--- Start PROVIDED DATA ---
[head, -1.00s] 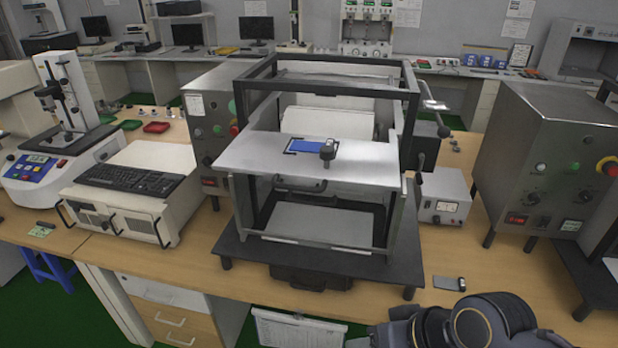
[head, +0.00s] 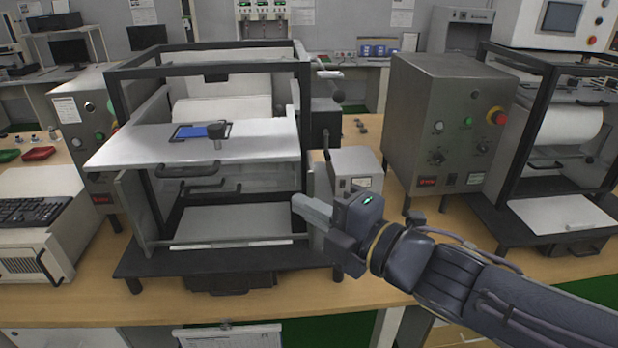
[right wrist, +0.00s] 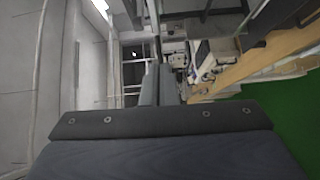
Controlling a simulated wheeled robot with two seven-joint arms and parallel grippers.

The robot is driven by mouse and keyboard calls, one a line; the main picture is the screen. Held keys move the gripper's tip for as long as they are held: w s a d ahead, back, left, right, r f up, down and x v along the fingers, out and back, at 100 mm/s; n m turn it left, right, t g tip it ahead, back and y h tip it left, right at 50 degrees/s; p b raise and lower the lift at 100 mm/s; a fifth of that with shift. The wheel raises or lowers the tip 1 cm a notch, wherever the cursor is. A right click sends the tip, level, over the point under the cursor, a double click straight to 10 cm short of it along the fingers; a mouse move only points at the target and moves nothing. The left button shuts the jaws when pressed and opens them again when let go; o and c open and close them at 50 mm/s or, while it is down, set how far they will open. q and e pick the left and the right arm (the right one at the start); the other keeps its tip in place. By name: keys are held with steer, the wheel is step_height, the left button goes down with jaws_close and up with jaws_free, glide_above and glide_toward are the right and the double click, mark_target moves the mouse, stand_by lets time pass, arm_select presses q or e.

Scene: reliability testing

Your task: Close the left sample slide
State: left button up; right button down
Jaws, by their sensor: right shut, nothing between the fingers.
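The left sample slide (head: 255,137) is a flat white panel sticking out of the front of the left black-framed machine (head: 304,95). It carries a blue sample (head: 192,131) and a small dark knob-like part (head: 217,132). A dark handle (head: 201,171) sits on its front edge. My right gripper (head: 303,208) is shut and empty, below and to the right of the slide, apart from the handle. In the right wrist view its fingers (right wrist: 158,84) show together and point away from the camera. My left gripper is not in view.
A grey control box (head: 440,130) with buttons stands right of the machine, with a small meter box (head: 355,168) between them. A second framed machine (head: 540,140) is at the right. A keyboard (head: 30,210) lies on a white unit at the left.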

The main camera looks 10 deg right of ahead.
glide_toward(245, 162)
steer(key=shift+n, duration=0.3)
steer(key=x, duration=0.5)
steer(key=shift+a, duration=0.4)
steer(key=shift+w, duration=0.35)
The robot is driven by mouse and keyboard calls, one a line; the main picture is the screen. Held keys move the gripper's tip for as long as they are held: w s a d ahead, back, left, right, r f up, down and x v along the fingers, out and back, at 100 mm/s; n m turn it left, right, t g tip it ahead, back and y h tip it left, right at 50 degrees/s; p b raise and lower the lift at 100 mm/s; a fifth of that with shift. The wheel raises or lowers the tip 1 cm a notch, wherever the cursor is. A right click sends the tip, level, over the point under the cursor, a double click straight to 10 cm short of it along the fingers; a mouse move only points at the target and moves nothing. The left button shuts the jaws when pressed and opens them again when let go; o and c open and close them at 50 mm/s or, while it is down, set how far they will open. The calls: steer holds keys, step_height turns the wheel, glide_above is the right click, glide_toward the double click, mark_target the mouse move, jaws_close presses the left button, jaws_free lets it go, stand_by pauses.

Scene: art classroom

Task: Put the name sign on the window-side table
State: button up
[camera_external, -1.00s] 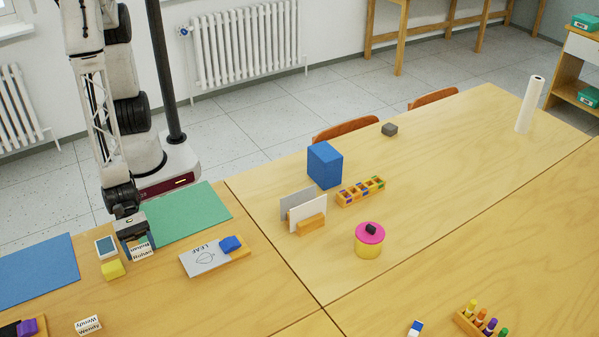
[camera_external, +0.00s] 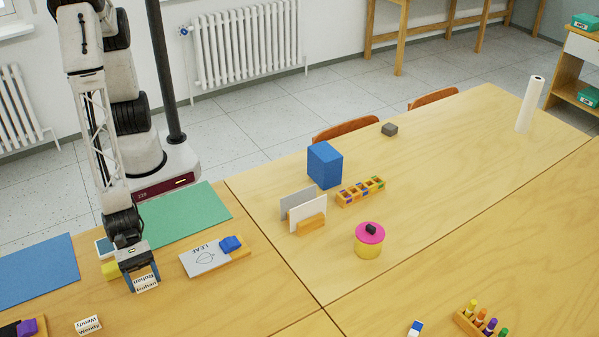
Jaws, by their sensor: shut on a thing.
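My gripper (camera_external: 141,278) points down over the left table (camera_external: 215,300) and is shut on a small white folded name sign (camera_external: 147,285) with black lettering, its name hard to read. The sign sits between the blue-tipped fingers; I cannot tell whether it touches the tabletop. A second name sign reading "Wendy" (camera_external: 89,325) stands on the same table, to the lower left. A larger table (camera_external: 455,150) adjoins on the right. A window (camera_external: 12,20) shows only at the top left corner.
Behind my gripper are a partly hidden yellow block (camera_external: 110,269) and a blue-faced card (camera_external: 104,246). A leaf-card board (camera_external: 207,259) with a blue block lies to the right. Green (camera_external: 195,212) and blue (camera_external: 38,268) mats lie nearby. A card holder (camera_external: 311,226) and pink-lidded tin (camera_external: 369,243) stand farther right.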

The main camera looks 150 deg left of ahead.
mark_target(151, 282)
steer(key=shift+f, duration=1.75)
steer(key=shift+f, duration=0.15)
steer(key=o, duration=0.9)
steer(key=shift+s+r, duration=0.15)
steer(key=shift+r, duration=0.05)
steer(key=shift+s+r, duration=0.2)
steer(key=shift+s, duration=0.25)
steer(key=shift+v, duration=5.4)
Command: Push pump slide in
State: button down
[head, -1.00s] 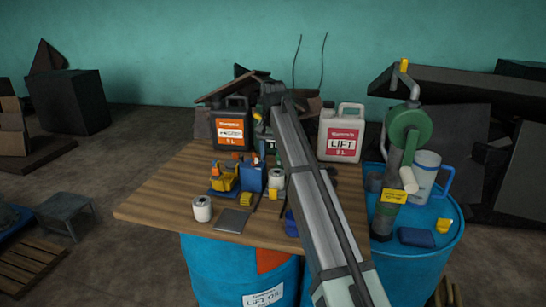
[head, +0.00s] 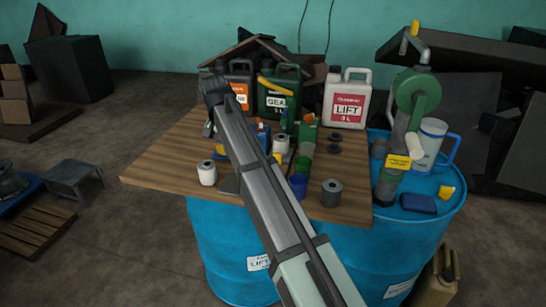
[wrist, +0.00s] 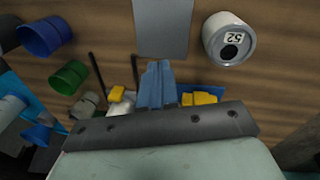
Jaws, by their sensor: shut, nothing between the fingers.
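A pump with a green round housing (head: 417,92), a bent grey pipe and a white handle stands on the blue drum at the right. It carries a yellow label (head: 398,162). I cannot tell which part is its slide. My gripper (head: 208,128) is shut and empty at the left of the wooden table, near the black can, well apart from the pump. It is small and partly hidden in the head view. In the wrist view, a ribbed blue-grey shape stands beyond the dark bolted bar; I cannot tell whether it is my fingers or a thing on the table.
The table (head: 155,168) is crowded. A black can (head: 240,75), a green can (head: 280,95) and a white LIFT can (head: 347,98) stand at the back. A white roll-shaped can (head: 207,172), a grey one (head: 331,192) and blue cups (wrist: 45,36) stand nearer. The table's front left is clear.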

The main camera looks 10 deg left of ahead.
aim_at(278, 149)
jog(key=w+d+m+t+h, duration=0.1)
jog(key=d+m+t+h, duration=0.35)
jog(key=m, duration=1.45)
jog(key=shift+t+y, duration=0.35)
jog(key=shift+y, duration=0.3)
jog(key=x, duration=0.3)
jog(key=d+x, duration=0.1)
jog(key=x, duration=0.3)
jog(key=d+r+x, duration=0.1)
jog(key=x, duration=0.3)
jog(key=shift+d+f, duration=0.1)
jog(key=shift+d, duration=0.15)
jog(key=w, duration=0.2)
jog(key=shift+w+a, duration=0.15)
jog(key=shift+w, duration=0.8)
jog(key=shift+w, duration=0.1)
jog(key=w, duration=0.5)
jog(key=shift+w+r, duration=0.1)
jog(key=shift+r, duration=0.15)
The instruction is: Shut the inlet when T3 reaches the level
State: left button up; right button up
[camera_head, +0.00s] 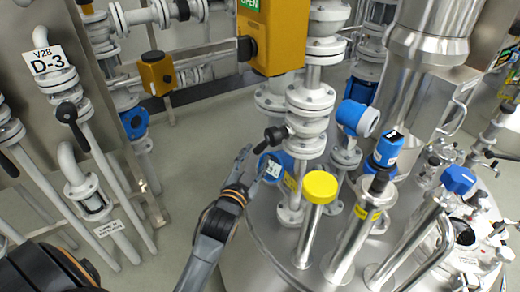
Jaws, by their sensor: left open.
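A white flanged inlet pipe with a valve (306,125) stands on the steel vessel (255,232). A dark lever with a rounded knob (272,136) sticks out to the left of it. Above is a yellow actuator box (283,40) with a green "OPEN" sign (249,4). My left gripper (255,164) is open and empty, its fingers pointing up just below and left of the knob, seemingly apart from it. A blue-rimmed gauge (275,167) sits just right of the fingers; its reading is too small to tell. No T3 label is legible. My right gripper is out of view.
Yellow-capped (320,187) and blue-capped (458,180) fittings crowd the vessel top at right. At left, white pipes with black levers (67,112) stand by a "V28 D-3" label (47,60). Bare floor (190,150) lies between.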

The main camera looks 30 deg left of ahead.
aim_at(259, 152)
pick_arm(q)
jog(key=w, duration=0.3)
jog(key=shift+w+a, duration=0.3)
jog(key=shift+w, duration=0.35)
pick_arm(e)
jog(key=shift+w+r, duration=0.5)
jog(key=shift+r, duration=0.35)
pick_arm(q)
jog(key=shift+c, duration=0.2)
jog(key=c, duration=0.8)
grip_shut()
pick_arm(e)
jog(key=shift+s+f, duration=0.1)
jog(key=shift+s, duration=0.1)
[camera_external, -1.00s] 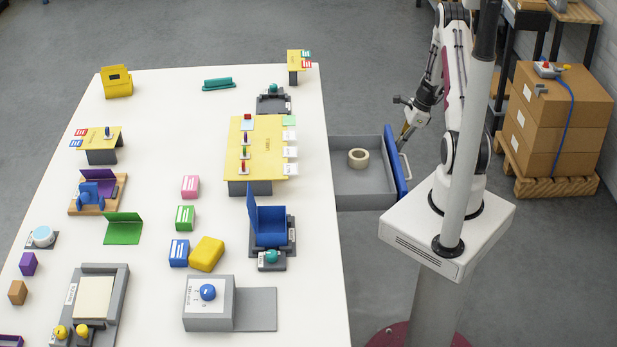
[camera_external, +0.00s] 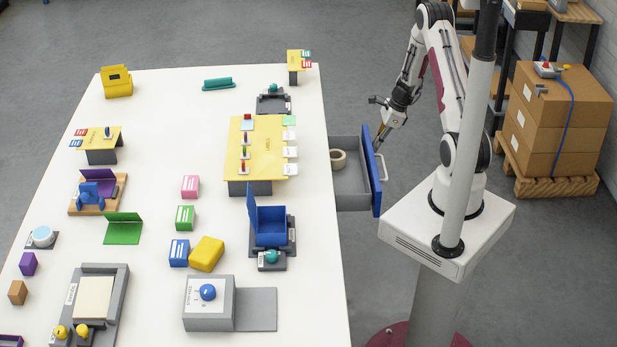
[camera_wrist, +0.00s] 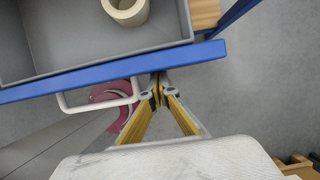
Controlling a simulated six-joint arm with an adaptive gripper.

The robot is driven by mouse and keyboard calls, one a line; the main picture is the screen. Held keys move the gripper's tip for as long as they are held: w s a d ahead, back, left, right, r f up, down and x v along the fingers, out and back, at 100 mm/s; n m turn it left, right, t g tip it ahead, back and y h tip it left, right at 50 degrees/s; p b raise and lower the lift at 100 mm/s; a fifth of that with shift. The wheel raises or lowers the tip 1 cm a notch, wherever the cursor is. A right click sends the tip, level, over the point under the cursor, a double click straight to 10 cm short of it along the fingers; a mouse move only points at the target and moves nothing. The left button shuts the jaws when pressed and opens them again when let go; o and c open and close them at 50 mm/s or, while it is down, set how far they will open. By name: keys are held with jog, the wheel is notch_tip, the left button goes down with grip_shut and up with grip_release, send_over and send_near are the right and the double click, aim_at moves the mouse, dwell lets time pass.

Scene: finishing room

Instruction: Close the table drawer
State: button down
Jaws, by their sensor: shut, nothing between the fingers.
--- End PROVIDED DATA ---
** INSTRUCTIONS TO FOLLOW **
Without the pictures, copy the entries from their first line through the line containing "Controlling a simulated wheeled", and only those lines.

** RESULT BELOW **
[head, -1.00s] 
[head, +0.00s] 
[right wrist, +0.00s] 
Controlling a simulated wheeled robot with two seven-joint arms and parallel grippers.

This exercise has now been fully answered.